MANIFESTATIONS/DIJON. A la veille de la 87ème Foire internationale et gastronomique de Dijon, inaugurée ce 1er novembre, Dijon Congrexpo démontre tout son savoir-faire d’organisateur d’événements nationaux et internationaux.
Un moyen de répondre à une concurrence de plus en plus exacerbée, à l’aune du renouvellement de la délégation de service public fin 2018. Interview d’Yves Bruneau, directeur général de Dijon Congrexpo.

• N’est-ce pas d’un autre âge d’être le plus important organisateur de salons, foires, expositions et congrès de Bourgogne - Franche-Comté et de relever toujours d’une forme associative ?
Je vous répondrais presque le contraire grâce à la souplesse que cela procure, notamment pour renouveler sans heurts les membres du comité, notre instance délibérante de 11 membres, composée majoritairement de chefs d’entreprise volontaires et très engagés, ce qui est un précieux atout. En outre, nous fonctionnons comme une véritable entreprise, mais sans verser aucun dividende, pour gérer un équipement, propriété foncière et immobilière de la ville de Dijon.

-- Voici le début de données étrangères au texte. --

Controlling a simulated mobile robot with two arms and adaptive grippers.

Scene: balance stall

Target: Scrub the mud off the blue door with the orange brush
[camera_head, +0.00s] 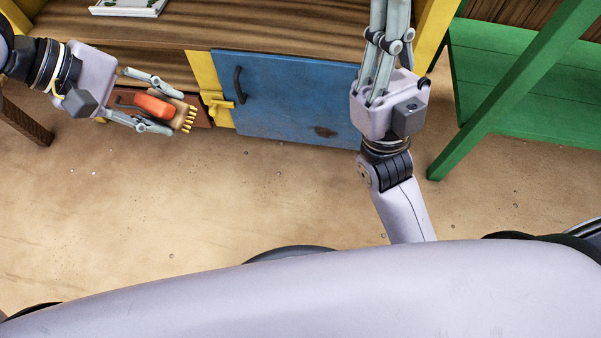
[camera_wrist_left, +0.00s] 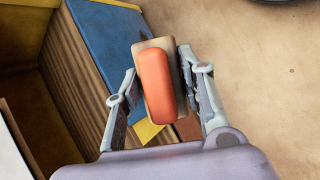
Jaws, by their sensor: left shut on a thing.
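The orange brush (camera_head: 153,106) has an orange grip on a tan block with yellow bristles that point right, toward the door. My left gripper (camera_head: 175,111) is shut on the brush, left of the door and apart from it. The left wrist view also shows the brush (camera_wrist_left: 155,85) between the fingers, its bristles hidden. The blue door (camera_head: 285,95) has a dark handle at its upper left and a brown mud patch (camera_head: 325,131) low on its right part. The door also shows in the left wrist view (camera_wrist_left: 108,38). My right gripper (camera_head: 388,45) points up past the door's right side, its fingertips cut off by the frame.
A yellow post with a latch (camera_head: 222,103) stands left of the door. A wooden counter (camera_head: 250,33) runs above it, with a white-framed tray (camera_head: 128,8) at the back. A green stand (camera_head: 520,85) is on the right. The sandy floor in front is mostly clear.

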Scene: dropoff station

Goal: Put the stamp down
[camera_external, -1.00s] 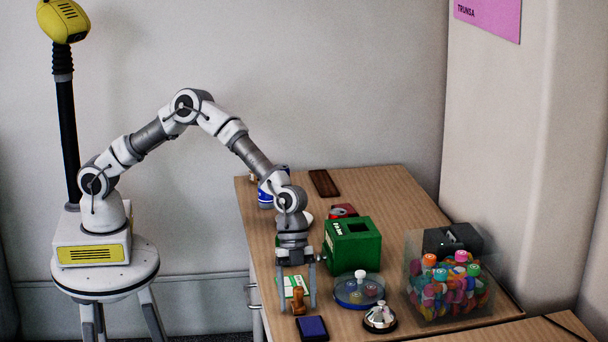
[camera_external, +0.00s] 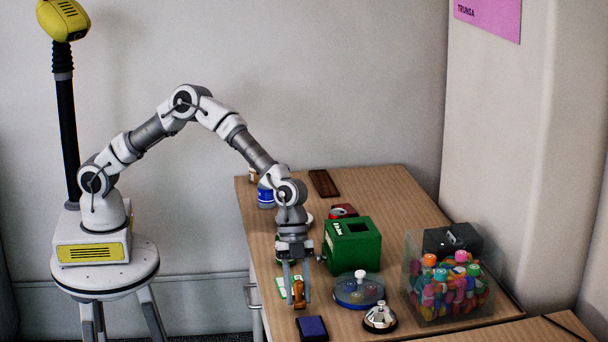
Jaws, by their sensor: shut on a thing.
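The stamp (camera_external: 299,293) is a small orange-brown piece with a rounded handle, near the front left edge of the wooden table. My gripper (camera_external: 298,298) points straight down over it, with its fingers shut on the stamp. The stamp looks upright and low, close to the tabletop; I cannot tell whether its base touches. A dark blue ink pad (camera_external: 312,328) lies just in front of it. A white and green card (camera_external: 287,284) lies behind my fingers and is partly hidden.
A green box (camera_external: 352,252) stands behind right of my gripper. A blue-and-white can (camera_external: 266,196) is behind my arm.

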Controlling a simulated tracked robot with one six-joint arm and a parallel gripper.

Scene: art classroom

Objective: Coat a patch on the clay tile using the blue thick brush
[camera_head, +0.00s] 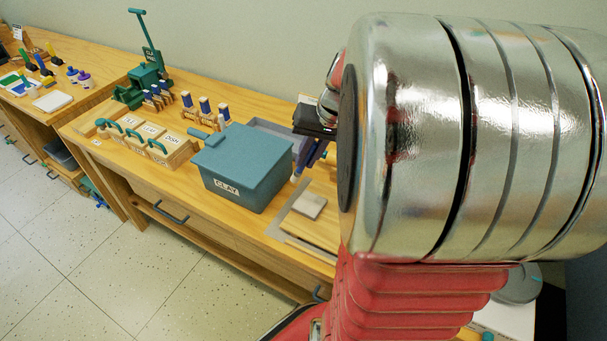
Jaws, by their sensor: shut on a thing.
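My gripper (314,124) shows only in part at the left edge of my large silver arm link. It is shut on a blue brush (307,156), which hangs tilted below it with a pale tip toward the lower left. The clay tile (310,205) is a small pinkish-brown square lying on a grey and wooden board below and slightly right of the brush. The tip looks above and apart from the tile, though the depth is hard to judge. My arm hides the right side of the gripper and the area behind it.
A teal lidded box (243,168) stands just left of the tile. A grey tray (273,128) lies behind it. Wooden racks with blue-topped items (205,108), labelled teal-handled boxes (160,145) and a green press (145,82) stand farther left. Open floor lies in front.

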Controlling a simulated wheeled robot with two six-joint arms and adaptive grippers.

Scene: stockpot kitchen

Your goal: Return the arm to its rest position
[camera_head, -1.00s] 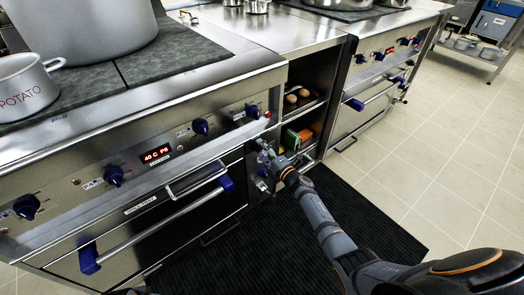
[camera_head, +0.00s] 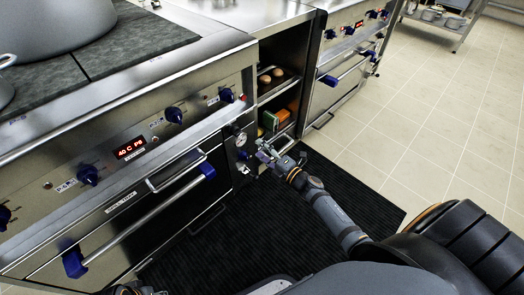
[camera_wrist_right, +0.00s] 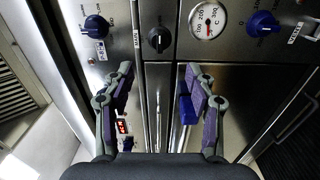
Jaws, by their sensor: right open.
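My right gripper (camera_head: 272,158) is open and empty in front of the stove's lower right corner, close to the open cupboard. My right arm (camera_head: 335,215) reaches to it from the lower right over the dark mat. In the right wrist view the two fingers of the right gripper (camera_wrist_right: 155,100) stand wide apart, with the steel front and its knobs behind them. Nothing is between the fingers. At the bottom left edge of the head view a small dark piece of my own body shows; I cannot tell whether it is part of the left gripper.
The stove front (camera_head: 140,150) with blue knobs and an oven handle (camera_head: 140,220) stands close on the left. The open cupboard (camera_head: 278,100) holds eggs and boxes. A large pot (camera_head: 55,25) stands on the cooktop. The dark mat (camera_head: 235,250) and the tiled floor (camera_head: 430,130) are clear.

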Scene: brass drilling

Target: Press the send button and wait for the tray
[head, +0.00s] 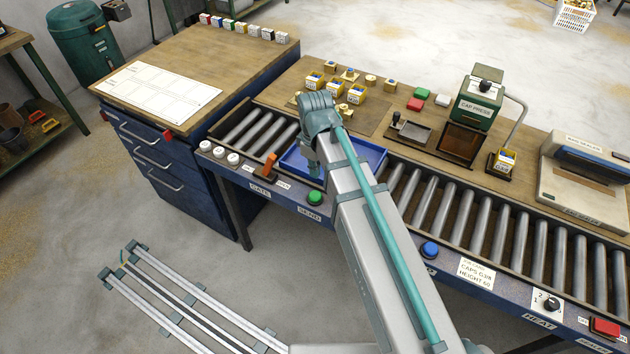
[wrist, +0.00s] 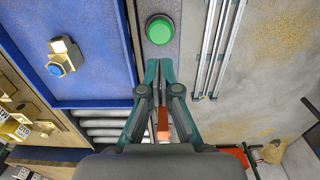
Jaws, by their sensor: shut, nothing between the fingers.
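The green send button (head: 315,197) sits on the conveyor's front rail above the SEND label (head: 309,215). It also shows in the wrist view (wrist: 159,29), just beyond my fingertips. My gripper (wrist: 158,64) is shut and empty, its tips close to the button in the picture. I cannot tell the height gap, and contact is not visible. The blue tray (head: 371,152) is on the rollers behind the button, partly hidden by my arm. In the wrist view the tray (wrist: 95,85) holds a brass piece (wrist: 60,47) with a blue part.
Behind the rollers (head: 470,220) stand yellow boxes (head: 333,89), the cap press (head: 479,100) and a sealing machine (head: 585,175).

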Elle nous le confie à nos risques et périls financiers sous la forme d’une délégation de service public (DSP), charge à nous de le faire fonctionner, de l’entretenir et j’irai même plus loin : de le mettre régulièrement à niveau et tout spécifiquement pour une parfaite sécurité. En échange, la collectivité dispose de 12 jours d’occupation gracieuse et nous lui versons une redevance annuelle de 265.000 €. J’insiste vraiment sur ce point car nous ne touchons aucune subvention, ce qui est assez rare dans ce milieu.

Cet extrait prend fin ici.